═══ RECORD EXTRACTS

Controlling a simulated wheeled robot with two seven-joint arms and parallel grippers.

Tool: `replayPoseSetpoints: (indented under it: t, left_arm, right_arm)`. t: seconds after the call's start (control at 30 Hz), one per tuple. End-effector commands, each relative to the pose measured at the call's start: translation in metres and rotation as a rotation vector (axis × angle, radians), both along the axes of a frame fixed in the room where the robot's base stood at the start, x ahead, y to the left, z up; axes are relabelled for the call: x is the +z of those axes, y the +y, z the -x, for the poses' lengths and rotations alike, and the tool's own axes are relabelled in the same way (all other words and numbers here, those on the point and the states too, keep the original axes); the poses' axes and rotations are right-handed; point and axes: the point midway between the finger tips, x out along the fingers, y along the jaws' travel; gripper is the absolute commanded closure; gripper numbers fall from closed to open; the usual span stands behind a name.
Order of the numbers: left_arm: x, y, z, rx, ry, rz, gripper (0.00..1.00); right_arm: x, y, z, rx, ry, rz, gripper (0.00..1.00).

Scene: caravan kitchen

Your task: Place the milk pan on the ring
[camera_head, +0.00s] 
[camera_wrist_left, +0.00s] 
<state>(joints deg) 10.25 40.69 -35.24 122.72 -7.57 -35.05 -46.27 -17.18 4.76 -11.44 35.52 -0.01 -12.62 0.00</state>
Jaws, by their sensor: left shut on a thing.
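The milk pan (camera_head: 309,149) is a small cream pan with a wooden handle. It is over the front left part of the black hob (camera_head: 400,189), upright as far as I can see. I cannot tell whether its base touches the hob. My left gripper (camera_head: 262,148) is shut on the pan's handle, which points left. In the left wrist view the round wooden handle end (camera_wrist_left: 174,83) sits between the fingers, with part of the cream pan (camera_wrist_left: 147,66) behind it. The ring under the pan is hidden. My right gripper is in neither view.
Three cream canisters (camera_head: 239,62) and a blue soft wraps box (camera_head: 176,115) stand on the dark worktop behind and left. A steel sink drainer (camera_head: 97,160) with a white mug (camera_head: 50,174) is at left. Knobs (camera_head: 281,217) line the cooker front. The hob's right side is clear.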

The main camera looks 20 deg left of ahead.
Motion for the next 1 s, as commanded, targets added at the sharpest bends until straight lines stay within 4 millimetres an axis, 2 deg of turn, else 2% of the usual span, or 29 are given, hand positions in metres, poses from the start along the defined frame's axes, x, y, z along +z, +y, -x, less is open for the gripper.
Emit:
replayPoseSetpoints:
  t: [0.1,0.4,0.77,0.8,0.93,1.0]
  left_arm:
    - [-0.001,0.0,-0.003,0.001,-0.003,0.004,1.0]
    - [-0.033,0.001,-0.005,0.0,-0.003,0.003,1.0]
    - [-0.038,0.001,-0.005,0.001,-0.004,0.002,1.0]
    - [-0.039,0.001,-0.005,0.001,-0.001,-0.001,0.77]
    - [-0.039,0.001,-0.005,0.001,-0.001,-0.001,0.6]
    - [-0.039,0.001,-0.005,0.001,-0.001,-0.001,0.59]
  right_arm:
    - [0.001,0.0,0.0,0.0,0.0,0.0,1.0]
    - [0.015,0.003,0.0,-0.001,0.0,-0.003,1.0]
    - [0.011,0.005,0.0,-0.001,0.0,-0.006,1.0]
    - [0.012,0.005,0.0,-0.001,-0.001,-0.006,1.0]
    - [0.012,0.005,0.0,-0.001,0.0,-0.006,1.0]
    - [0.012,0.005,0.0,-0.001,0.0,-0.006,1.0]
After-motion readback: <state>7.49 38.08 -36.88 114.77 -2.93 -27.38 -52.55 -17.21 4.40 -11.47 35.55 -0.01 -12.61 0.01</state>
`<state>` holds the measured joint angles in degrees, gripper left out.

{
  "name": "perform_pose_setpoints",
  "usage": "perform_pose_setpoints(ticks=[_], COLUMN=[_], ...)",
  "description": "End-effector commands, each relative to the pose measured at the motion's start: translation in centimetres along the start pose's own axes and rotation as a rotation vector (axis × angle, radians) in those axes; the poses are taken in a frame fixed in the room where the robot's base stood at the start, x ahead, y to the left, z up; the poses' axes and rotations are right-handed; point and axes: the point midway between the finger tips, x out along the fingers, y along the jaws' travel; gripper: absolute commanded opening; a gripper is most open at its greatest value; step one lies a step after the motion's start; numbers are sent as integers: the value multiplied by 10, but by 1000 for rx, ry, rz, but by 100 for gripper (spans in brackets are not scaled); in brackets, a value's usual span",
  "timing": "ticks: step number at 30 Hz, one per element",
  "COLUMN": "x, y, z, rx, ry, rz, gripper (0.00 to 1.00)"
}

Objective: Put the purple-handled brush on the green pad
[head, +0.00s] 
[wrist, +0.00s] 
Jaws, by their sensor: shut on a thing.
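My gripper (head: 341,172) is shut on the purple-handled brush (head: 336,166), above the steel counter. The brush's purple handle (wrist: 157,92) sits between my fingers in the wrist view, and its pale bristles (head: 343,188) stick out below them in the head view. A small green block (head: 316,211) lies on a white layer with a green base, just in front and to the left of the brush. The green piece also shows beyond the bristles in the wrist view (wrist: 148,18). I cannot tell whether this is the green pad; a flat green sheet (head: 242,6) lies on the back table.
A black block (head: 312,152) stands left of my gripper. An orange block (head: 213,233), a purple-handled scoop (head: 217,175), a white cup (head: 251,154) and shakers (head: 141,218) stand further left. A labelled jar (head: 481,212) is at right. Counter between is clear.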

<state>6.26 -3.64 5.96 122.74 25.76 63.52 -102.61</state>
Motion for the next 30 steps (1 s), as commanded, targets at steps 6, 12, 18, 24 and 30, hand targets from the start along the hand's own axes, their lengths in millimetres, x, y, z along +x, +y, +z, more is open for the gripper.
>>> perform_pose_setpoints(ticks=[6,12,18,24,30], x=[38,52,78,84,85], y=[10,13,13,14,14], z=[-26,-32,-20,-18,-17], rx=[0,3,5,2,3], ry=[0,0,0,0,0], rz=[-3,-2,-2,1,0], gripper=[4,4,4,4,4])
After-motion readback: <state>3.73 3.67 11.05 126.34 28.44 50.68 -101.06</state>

══════

» **GIVEN INSTRUCTION**
Pick out the lines containing the word "millimetres" and show them.

» **SOLUTION TO THIS PROBLEM**
Motion for the next 1 s, as commanded, targets added at the sharpest bends until straight lines stay within 4 millimetres an axis, 2 deg of turn, else 2% of the usual span, or 29 are given, hand positions in metres, poses from the start along the defined frame's axes, x, y, z along +z, +y, -x, less is open for the gripper.
Motion for the next 30 steps (1 s), as commanded, targets at steps 6, 12, 18, 24 and 30, hand targets from the start along the hand's own axes, their lengths in millimetres, x, y, z along +x, +y, +z, more is open for the gripper.

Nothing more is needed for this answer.